初日は鳩待峠から入山し尾瀬ヶ原を抜けて見晴キャンプ場にてテント泊しました。

↓初日編

www.mount-road.com

燧ヶ岳登山の行程

4:17 見晴キャンプ場

6:08 燧ヶ岳山頂(柴安嵓)

7:37 見晴キャンプ場

10:00 見晴キャンプ場発

12:37 鳩待峠

燧ヶ岳登山

5.28 前日の見晴キャンプ場での宴で十分優勝してしまったし、なるべく早く帰れる方が良いし燧ヶ岳は無理に登らなくていいかな、なんて思って明日は9時に出ようなんて話をして就寝したのですが…

私の身体は山ヤとして高度に訓練されているので

登っても予定通り帰れる時間に起きてしまった

4:17 見晴キャンプ場スタート

というわけで、酔い潰れているメンバー2人を起こさないよう、そろりそろりとアタックザックにレインウェアとナルゲンを詰めていざ出発します。
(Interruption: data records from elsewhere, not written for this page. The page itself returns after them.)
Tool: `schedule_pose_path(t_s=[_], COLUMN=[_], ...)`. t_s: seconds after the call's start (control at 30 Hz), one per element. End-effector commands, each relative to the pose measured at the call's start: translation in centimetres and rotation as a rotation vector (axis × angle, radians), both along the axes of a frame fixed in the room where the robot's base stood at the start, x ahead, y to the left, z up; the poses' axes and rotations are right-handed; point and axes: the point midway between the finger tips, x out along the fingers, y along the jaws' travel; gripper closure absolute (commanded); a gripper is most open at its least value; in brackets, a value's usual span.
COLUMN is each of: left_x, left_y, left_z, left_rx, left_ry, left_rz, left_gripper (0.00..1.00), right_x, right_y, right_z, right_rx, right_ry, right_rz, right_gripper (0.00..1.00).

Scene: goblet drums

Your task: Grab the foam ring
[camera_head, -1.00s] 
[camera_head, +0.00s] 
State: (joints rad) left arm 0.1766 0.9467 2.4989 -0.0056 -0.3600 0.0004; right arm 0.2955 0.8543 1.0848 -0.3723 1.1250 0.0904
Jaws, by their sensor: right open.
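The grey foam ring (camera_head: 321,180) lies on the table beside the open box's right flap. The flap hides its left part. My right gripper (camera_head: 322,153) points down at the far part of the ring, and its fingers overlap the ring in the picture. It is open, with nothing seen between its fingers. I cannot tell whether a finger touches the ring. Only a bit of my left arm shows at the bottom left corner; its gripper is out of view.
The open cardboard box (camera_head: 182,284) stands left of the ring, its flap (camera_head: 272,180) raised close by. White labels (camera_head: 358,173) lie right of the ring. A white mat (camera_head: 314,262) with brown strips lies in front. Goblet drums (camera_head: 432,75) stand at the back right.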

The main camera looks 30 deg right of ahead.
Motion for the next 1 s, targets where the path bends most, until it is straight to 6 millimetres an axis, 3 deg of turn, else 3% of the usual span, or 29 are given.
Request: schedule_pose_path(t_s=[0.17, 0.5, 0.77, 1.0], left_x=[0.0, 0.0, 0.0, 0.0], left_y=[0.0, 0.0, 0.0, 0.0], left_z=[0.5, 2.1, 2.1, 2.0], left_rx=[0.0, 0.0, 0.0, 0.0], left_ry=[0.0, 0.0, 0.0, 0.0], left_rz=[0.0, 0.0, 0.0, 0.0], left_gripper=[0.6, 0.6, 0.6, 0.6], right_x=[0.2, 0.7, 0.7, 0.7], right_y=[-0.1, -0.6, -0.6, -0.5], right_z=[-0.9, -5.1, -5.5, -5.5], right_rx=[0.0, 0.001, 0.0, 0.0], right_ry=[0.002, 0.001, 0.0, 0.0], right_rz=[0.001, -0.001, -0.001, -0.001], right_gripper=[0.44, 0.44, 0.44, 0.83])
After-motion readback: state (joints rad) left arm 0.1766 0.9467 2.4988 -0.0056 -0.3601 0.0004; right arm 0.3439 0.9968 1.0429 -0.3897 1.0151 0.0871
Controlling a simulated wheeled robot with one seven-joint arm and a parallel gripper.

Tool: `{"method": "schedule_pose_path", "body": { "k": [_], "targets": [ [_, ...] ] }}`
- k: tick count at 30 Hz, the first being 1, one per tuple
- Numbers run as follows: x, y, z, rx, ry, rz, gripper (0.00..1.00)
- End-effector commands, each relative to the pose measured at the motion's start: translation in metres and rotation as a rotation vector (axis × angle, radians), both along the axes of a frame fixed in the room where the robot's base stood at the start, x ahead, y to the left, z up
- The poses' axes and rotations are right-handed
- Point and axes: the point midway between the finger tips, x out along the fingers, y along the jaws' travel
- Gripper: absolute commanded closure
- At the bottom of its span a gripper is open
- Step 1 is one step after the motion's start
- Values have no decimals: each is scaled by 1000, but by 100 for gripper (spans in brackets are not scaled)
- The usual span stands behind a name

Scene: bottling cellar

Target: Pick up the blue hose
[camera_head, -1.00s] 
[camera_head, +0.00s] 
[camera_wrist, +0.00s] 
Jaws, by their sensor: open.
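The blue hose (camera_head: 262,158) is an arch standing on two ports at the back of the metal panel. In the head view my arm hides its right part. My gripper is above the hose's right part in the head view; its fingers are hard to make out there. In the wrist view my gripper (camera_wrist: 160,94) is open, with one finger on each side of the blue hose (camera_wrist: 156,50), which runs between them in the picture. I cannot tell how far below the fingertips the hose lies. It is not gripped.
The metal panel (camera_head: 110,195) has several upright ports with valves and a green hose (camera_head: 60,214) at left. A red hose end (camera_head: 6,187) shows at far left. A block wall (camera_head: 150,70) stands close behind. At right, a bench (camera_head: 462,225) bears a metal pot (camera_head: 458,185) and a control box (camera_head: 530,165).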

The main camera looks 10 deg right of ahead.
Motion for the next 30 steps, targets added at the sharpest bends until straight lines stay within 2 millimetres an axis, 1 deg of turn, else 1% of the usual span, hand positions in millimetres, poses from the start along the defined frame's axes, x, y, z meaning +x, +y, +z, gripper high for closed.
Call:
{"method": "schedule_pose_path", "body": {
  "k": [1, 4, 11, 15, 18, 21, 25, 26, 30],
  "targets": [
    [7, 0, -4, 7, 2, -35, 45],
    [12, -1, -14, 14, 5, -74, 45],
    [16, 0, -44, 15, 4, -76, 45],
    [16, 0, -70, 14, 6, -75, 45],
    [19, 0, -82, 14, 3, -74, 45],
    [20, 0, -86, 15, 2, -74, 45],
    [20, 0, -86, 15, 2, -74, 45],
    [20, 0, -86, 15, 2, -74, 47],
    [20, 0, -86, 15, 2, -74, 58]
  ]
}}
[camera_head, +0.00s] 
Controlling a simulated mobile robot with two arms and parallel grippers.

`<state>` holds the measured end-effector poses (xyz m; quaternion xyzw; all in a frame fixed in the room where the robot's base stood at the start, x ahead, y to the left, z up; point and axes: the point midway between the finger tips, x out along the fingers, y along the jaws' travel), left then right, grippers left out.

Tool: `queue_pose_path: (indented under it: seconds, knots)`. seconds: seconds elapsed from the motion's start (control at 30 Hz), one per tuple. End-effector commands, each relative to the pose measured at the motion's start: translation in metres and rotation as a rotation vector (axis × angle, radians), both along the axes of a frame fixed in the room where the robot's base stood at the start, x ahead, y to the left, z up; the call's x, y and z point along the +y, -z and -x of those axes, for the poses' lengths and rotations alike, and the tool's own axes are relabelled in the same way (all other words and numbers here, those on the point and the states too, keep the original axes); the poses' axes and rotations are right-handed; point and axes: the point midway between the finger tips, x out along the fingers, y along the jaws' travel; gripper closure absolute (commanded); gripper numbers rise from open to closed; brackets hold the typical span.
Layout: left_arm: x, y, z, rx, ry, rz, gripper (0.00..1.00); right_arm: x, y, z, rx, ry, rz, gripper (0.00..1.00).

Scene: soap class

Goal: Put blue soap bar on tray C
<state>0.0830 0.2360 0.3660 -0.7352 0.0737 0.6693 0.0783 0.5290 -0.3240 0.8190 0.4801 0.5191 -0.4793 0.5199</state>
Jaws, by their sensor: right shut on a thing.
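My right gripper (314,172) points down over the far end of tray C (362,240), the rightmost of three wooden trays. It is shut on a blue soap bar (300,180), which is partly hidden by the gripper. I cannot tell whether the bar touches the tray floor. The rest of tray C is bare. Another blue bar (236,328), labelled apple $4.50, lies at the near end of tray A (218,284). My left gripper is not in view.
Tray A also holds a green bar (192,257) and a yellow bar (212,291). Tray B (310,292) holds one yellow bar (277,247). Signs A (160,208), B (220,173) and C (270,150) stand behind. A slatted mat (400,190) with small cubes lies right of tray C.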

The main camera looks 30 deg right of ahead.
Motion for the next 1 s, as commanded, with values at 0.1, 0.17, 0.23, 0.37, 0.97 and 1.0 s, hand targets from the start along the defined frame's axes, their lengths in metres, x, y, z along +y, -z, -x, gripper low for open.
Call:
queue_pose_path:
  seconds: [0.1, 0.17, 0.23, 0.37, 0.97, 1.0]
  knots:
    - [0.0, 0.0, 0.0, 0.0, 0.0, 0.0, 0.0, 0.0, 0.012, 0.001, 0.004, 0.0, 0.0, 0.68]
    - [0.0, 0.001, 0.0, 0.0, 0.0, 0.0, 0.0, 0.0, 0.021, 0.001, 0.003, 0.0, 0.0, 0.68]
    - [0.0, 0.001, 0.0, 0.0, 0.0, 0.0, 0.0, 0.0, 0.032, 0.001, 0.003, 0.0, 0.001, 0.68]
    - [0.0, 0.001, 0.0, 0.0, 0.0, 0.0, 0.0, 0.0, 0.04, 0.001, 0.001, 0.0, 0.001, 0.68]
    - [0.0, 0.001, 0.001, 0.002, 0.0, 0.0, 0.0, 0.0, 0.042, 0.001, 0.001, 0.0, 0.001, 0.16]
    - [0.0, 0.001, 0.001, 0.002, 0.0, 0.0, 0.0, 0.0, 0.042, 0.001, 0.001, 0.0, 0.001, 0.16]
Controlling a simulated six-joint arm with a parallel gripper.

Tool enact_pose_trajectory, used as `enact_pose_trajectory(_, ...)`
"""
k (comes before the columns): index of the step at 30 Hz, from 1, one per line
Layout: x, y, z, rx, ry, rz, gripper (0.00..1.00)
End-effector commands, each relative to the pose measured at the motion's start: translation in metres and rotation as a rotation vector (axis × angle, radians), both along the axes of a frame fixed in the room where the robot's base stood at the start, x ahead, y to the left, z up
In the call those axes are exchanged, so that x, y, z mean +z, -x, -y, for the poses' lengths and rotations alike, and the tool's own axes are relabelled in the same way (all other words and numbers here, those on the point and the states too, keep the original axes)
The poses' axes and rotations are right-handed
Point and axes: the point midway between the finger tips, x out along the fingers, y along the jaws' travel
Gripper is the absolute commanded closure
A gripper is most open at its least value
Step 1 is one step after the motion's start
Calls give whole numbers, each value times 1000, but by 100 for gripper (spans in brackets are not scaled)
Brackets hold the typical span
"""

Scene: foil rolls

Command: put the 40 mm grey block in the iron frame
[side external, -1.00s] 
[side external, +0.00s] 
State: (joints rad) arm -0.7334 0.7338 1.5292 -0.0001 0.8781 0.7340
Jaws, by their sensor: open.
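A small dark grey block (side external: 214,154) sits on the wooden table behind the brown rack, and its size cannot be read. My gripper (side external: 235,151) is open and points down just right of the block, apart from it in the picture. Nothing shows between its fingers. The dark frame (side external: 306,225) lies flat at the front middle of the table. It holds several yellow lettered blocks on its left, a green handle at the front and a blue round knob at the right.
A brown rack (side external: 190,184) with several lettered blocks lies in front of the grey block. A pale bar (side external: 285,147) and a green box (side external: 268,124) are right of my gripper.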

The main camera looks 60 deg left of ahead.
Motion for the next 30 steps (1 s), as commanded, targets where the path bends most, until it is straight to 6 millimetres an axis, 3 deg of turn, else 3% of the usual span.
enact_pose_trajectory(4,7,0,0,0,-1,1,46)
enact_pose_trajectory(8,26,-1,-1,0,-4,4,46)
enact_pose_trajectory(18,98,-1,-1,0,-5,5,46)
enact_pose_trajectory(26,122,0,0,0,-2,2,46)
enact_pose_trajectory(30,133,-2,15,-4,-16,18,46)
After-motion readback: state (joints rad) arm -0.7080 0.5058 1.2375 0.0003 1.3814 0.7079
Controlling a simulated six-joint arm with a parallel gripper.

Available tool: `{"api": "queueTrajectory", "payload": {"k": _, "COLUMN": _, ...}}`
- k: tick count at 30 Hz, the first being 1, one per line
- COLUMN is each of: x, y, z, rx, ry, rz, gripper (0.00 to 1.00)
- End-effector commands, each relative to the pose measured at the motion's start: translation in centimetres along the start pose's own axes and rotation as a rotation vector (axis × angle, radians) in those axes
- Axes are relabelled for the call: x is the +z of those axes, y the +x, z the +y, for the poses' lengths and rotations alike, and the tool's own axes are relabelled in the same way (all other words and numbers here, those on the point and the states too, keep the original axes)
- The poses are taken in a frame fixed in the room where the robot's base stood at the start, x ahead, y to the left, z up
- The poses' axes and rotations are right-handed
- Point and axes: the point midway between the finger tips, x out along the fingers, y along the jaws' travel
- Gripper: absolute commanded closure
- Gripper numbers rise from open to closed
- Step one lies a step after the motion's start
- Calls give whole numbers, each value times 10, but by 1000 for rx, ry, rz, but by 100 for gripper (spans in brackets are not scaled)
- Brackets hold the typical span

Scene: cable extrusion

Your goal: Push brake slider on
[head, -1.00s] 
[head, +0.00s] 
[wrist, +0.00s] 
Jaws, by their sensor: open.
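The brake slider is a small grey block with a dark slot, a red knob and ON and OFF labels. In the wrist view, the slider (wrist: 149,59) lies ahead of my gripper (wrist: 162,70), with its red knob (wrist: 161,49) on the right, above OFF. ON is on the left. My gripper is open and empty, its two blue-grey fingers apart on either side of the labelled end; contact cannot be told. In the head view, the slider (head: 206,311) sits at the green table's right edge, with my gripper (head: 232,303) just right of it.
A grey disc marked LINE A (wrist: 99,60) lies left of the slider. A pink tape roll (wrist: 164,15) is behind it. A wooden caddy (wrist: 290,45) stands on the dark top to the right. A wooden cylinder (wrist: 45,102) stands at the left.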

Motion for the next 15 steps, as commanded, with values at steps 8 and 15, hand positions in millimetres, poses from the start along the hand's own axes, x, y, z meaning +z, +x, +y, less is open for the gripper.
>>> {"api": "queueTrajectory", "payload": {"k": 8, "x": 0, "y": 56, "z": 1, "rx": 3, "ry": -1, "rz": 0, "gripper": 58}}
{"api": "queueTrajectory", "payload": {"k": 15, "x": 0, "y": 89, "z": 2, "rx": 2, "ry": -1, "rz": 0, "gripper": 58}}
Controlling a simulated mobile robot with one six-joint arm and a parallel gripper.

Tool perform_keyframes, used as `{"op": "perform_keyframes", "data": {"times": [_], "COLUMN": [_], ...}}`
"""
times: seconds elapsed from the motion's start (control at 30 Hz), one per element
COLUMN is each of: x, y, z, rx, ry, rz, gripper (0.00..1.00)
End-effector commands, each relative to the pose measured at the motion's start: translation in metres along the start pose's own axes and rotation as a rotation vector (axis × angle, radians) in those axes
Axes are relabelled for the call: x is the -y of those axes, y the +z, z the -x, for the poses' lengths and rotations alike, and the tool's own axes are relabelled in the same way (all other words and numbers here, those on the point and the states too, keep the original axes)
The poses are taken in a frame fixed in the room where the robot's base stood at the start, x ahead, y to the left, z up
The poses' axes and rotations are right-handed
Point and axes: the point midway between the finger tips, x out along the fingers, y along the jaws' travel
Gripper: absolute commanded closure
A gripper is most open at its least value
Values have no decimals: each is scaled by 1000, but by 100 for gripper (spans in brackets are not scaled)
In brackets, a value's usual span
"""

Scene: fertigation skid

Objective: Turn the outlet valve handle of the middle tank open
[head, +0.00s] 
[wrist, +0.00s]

見晴キャンプ場から燧ヶ岳山頂までは「見晴新道」という片道3.5km、約1000mアップの登山道を登っていきます。燧ヶ岳は2つのピークを有していて、最高点は見晴新道側から最初に到達する柴安嵓(しばやすぐら)2356mで、その先に第2峰、俎嵓(まないたぐら)2346mがあります。ちなみに前夜の尾瀬レクチャーによると標高の覚え方は「にいさんごろごろ」。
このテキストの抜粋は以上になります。